The warm up happened around 500 episodes as seen below -

The sudden jump is obvious when we zoom near the 400–600 range -

Validation

After I ran the training for 1000 episodes with statistical back-end it was clear that the agent was consistently gaining on each episode. Now was the time to verify this learning on Mininet back-end. Will the learning on statistical back-end be still valid for Mininet where we actually send traffic to determine the throughput?

I ran the deep Q agent with Mininet back-end but this time with same neural net weights obtained via learning from 1000 episodes of training with statistical back-end. The gain in score was very clear when I took a close look at a single episode -

Single Episode comparison after training

One can see the clear gain in deep Q agent compared to random and deterministic agents.

It is also very clear from following two plots that the deep Q agent was making very few link switches as compared to the random agent –

Finally the plots were compared for 100 episodes and it was clear that the average return from deep Q agent was way higher that the random agent for the same setup with Mininet back-end -

Conclusion

It was very clear that deep Q agent learnt when to switch link for SD-WAN setup and actually solved the link switch problem.
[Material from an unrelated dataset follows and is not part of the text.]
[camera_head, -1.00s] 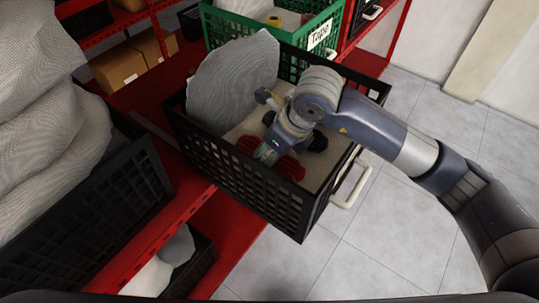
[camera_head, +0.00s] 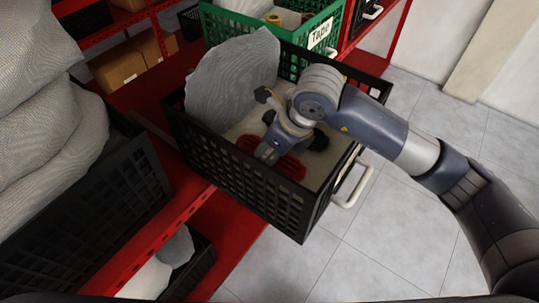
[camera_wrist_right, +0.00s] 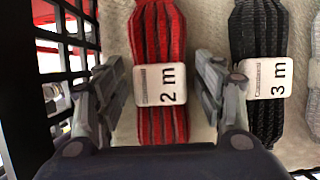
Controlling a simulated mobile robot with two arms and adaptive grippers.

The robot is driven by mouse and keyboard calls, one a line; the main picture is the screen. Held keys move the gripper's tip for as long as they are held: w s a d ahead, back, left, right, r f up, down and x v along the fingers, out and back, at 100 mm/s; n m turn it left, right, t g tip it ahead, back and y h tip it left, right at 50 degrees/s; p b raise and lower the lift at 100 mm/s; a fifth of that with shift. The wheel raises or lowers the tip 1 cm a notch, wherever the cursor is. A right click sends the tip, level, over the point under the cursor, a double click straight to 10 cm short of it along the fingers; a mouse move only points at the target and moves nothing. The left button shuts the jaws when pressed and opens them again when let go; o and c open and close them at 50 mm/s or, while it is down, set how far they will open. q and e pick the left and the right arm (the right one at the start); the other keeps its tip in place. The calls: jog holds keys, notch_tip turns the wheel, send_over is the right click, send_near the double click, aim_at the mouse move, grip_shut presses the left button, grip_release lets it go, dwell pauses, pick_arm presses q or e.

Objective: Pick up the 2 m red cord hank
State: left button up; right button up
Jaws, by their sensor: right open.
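The red cord hank lies in a black crate (camera_head: 240,182). In the head view a part of the red hank (camera_head: 290,167) shows beside my right gripper (camera_head: 268,153). In the right wrist view the red hank (camera_wrist_right: 158,50) has a white band marked "2 m". My right gripper (camera_wrist_right: 165,100) is open, with one finger on each side of the hank near its label. Gaps show between the hank and both fingers. A black hank (camera_wrist_right: 258,50) with a "3 m" label lies just right of the right finger. My left gripper is not in view.
A grey cloth-like sheet (camera_head: 232,75) stands at the crate's back left. The crate's slatted wall (camera_wrist_right: 70,60) is close to the left finger. A green crate marked "Tape" (camera_head: 275,65) stands behind. Open floor (camera_head: 370,250) lies to the right.

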It was a very simple agent with just single Q network with experience replay. The results could improve with more sophisticated approach like double Q network or dueling double Q network or even with policy gradient methods like actor-critic (see Sutton and Barto) or A3C. The goal of this experiment was not to achieve the maximum possible reward that is possible but to show that reinforcement learning, when applied to SD-WAN link switch issue, could actually solve the problem with reasonable efficiency. One can improve upon this one with more advanced algorithms and more realistic observation space by adding QOS parameter like jitters, delay and so on.